About a decade ago, Delcastle Technical High School teachers Donato Rufo and Dave Battafarano decided to research the property where the sprawling campus stands.
Much to their surprise, the hilly land on the outskirts of Newport once stood host to George Washington and some 11,000 members of his Continental Army during the American colonies’ journey to independence from Great Britain.
The historic events occurred 243 years ago, in September 1777, about five miles south of Wilmington.
It was two years into the Revolutionary War and Washington’s army had just lost a skirmish with British troops at Cooch’s Bridge, near Newark. That proved to be the war’s only battle in Delaware.
The Continental Army retreated about 10 miles to the northeast, settling along Red Clay Creek in the Newport, Stanton and Marshallton area. That’s where Gen. Washington hoped to block British troops as he moved north toward the war’s prize — the colonies’ capital city of Philadelphia. Washington’s troops remained at the Delaware site for six days, digging in for a major battle.
“Washington decided that this spot would be where they would make their stand, And that this spot was where they would stop the British,” Rufo said while dedicating the site this month with military historians, state officials and school administrators. “This was almost hallowed ground. This was almost a battlefield.”
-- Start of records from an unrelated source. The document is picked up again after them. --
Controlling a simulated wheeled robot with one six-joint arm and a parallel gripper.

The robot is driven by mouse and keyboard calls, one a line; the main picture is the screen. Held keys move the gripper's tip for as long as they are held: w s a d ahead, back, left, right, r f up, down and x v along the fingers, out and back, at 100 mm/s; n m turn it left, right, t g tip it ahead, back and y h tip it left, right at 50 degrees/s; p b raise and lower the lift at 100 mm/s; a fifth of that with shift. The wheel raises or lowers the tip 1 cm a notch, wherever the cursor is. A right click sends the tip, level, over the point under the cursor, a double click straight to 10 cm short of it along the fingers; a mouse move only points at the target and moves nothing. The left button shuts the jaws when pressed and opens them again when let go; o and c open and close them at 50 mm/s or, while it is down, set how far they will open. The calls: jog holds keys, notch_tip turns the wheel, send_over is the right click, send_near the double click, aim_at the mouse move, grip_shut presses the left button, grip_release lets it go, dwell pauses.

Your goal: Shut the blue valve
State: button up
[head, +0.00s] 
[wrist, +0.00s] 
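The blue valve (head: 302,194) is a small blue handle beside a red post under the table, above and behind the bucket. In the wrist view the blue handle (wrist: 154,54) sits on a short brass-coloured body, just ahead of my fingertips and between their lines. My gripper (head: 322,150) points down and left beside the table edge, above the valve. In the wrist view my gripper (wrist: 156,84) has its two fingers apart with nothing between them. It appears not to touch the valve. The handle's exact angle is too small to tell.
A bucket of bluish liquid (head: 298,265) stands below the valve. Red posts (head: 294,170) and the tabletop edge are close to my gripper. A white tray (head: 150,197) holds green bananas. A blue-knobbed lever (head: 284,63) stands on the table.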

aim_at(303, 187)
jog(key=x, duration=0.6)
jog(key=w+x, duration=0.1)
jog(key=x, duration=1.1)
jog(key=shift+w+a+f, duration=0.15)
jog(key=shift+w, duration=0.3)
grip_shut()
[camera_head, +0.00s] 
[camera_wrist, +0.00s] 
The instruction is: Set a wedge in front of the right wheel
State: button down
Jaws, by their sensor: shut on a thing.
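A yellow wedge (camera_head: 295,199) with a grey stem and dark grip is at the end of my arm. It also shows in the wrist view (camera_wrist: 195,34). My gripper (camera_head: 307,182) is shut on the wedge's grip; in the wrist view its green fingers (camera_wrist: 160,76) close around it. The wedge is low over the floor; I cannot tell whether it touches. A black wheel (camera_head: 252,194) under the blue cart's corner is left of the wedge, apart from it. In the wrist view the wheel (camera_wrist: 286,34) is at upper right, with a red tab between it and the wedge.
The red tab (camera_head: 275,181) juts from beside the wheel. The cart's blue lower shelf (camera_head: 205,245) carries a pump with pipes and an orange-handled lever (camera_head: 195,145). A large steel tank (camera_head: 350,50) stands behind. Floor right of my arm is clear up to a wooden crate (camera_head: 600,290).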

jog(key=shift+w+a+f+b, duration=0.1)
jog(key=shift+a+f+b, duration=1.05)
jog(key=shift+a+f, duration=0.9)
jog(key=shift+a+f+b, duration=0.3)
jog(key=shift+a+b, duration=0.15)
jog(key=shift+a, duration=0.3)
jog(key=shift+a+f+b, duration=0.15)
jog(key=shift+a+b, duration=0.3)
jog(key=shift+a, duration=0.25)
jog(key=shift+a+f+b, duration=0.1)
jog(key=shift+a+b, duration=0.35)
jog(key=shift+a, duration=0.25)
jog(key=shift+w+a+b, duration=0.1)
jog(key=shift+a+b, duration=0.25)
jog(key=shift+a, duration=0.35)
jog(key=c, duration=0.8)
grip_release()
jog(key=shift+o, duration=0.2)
Instead, the enemy skirted north to Chadds Ford, Pennsylvania. Washington’s troops followed, culminating in the legendary Battle of Brandywine won by the British.
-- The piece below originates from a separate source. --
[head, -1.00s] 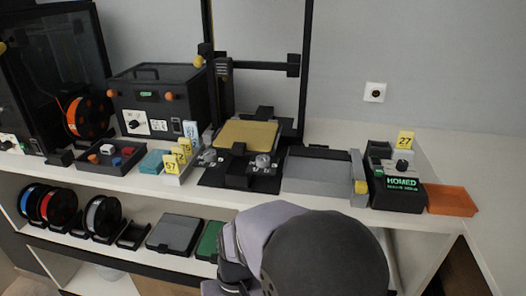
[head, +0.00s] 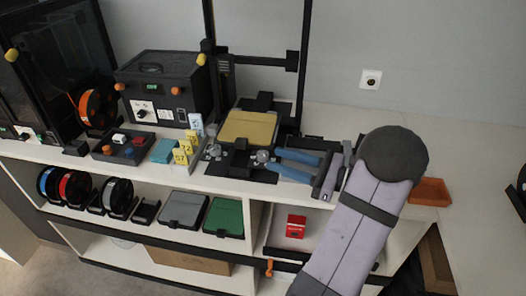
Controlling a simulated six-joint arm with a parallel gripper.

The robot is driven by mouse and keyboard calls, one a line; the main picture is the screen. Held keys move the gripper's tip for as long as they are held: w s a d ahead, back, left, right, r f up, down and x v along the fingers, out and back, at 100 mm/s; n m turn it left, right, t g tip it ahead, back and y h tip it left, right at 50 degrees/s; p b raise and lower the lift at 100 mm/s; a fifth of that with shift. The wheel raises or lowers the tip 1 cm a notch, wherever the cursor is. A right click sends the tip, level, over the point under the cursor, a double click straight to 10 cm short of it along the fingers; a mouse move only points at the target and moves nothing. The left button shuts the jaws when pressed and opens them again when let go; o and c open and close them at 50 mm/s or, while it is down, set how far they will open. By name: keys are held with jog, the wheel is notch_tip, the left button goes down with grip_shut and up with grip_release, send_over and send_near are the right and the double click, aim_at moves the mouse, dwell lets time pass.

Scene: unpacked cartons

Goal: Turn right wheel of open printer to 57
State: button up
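The open printer has a black upright frame (head: 305,75) and a gold bed (head: 250,128) on a dark base. Its right wheel (head: 262,156), a grey knob, sits at the front right of the base. Its left wheel (head: 214,151) sits at the front left. The wheel markings are too small to read. My gripper (head: 272,160) comes from the right, with two blue fingers apart. The fingertips are close to the right wheel; I cannot tell whether they touch it. A yellow card reading 57 (head: 181,157) stands in a holder left of the printer.
More yellow cards (head: 193,138) and a pale blue card (head: 196,123) stand by the 57 card. A black dryer box (head: 165,85) and a tray of coloured blocks (head: 124,147) are further left. An orange tray (head: 430,191) lies right of my arm. My arm hides the HOMED box.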

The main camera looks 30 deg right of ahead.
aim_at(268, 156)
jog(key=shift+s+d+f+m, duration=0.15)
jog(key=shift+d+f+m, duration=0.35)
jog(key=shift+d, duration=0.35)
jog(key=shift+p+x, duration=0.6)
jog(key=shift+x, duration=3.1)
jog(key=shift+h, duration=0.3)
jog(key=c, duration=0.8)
Battafarano, Rufo’s teaching and research colleague, said a historical marker was once located nearby, but vanished decades ago, perhaps after an automobile accident.
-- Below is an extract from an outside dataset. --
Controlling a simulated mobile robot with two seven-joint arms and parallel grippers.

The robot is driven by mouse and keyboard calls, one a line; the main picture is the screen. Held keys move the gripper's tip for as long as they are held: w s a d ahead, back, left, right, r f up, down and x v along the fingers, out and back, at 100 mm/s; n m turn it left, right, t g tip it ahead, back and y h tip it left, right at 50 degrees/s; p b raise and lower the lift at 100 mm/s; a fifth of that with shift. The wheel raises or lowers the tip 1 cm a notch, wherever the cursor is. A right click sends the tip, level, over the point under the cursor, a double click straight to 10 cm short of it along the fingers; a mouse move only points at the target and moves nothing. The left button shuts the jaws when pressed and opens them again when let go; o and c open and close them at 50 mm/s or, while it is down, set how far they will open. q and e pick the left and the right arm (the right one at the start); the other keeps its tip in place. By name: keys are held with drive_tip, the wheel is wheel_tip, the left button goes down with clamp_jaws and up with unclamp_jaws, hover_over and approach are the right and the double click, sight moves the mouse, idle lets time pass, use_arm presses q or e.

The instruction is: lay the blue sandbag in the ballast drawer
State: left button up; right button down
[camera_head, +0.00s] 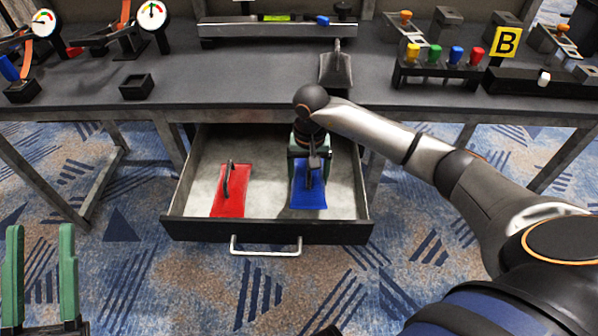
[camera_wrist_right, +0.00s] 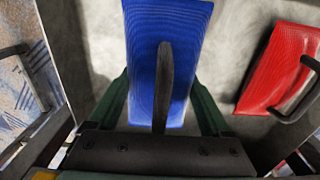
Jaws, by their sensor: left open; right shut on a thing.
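The blue sandbag (camera_head: 309,196) is inside the open ballast drawer (camera_head: 268,231), in its right half. It is a flat bag with a dark handle. My right gripper (camera_head: 311,158) reaches down over it from the back and is shut on it. In the right wrist view the blue sandbag (camera_wrist_right: 163,30) lies between the green fingers of the gripper (camera_wrist_right: 160,80). I cannot tell whether the bag rests fully on the drawer floor. My left gripper (camera_head: 40,230) is open and empty at the lower left, apart from the drawer.
A red sandbag (camera_head: 230,192) with a dark handle lies in the drawer's left half; it also shows in the right wrist view (camera_wrist_right: 277,70). Pale drawer floor shows between the bags. The grey bench (camera_head: 240,82) above carries gauges, coloured knobs and a small black tray (camera_head: 136,87).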

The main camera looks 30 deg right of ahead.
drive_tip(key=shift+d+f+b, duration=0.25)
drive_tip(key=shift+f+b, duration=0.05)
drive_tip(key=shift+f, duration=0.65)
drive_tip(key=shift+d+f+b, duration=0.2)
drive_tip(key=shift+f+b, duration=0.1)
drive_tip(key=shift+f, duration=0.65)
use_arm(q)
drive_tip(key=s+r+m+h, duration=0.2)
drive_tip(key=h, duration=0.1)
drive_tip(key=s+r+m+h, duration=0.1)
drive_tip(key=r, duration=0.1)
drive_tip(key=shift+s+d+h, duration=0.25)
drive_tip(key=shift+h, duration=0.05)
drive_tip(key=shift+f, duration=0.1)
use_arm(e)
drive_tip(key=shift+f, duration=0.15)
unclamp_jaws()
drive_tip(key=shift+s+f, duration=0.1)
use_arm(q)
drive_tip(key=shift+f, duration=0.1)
Now their efforts have drawn the support of military historians and leaders, and have spurred the Delaware Public Archives to erect a new one on campus.
Titled “Washington’s Earthworks,” the new landmark says in part that the “the American army occupied a strong defensive position … and blocked the British Army’s route to the Red Clay [Creek] and beyond. Soldiers built earthworks and destroyed bridges to defend the principal road to Philadelphia.”
The teachers noted Washington mentioned the encampment and the movement to Chadds Ford in a letter he penned to Congress on Sept. 9, 1777.
“The enemy advanced yesterday with the seeming intention of attacking us at our post near Newport,’’ wrote the general.
Instead, the British stopped about two miles away and “only meant to amuse us in Front, while their real intent was to march” toward Philadelphia “and cut us off from it,” Washington wrote.
The teachers also found the text of an address Washington gave to the troops on the Delcastle property.
“The eyes of all America, and of Europe are turned upon us, as on those by whom the event of the war is to be determined,’’ the general told the men. “And the General assures his countrymen and fellow soldiers, that he believes the critical, the most important moment is at hand, which demands their most spirited exertions in the field.”
Washington was elected the first president of the United States in 1789.
Battafarano said the teachers’ own quest could serve as a lesson to students.
“It all started with our research for our school and just trying to teach our kids … that something pretty special happened here,’’ he said, “and that the grounds of our school are not just where they come every day to do their thing, but there was actually historical significance here.”